═══ Records to use ═══

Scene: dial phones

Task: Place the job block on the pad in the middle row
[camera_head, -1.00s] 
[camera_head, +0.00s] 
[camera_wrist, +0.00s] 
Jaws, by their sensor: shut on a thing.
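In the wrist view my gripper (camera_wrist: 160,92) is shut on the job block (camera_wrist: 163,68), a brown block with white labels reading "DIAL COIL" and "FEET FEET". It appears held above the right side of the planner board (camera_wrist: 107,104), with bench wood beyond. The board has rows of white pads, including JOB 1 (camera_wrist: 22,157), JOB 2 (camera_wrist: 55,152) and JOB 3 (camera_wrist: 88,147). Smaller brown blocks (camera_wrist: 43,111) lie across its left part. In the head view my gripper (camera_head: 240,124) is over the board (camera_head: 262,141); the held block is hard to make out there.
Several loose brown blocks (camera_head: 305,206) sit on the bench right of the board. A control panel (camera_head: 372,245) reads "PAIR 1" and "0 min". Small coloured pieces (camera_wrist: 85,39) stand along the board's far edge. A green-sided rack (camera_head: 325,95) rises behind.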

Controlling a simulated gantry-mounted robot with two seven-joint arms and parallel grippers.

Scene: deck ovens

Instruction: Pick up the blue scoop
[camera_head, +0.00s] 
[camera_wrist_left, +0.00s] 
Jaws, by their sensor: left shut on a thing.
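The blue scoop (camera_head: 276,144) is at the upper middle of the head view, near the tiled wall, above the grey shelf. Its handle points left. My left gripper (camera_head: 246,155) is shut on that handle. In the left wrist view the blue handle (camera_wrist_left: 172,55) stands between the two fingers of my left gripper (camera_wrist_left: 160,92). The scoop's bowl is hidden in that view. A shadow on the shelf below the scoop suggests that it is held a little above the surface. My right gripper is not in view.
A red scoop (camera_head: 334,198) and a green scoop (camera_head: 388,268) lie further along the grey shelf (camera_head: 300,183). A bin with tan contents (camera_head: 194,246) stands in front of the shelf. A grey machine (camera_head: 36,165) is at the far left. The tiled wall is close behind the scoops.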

═══
═══ Records to use ═══

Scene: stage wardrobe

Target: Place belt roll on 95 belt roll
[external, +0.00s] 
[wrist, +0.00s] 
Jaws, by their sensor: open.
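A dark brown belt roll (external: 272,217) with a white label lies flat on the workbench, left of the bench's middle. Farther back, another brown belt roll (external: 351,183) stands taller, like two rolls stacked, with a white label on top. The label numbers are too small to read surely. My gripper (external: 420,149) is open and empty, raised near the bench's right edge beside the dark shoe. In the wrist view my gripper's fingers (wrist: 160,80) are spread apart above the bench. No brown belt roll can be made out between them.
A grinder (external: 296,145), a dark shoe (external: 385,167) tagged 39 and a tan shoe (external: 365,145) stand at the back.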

═══
═══ Records to use ═══

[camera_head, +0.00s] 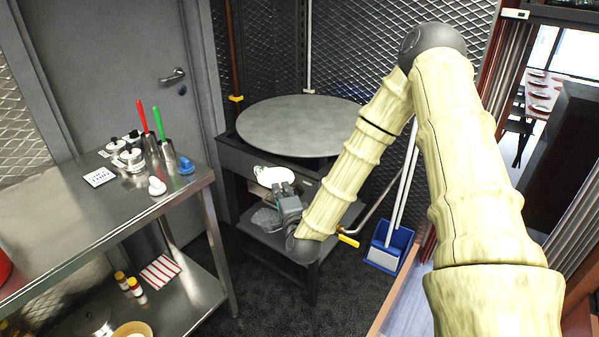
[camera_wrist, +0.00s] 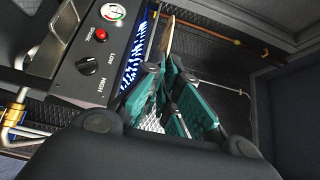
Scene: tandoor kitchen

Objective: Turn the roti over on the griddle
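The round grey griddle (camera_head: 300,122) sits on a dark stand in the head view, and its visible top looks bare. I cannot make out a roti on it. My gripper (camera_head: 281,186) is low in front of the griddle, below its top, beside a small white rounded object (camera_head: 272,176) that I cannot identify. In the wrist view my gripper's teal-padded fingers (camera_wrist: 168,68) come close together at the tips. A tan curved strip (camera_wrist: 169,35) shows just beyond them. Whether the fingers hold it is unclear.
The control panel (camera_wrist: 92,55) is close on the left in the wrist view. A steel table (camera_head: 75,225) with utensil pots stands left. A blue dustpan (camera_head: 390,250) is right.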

═══

* **Required work**: Respond with nothing but the number of lines in the entries that contain the string "Place".

* **Problem solution**: 2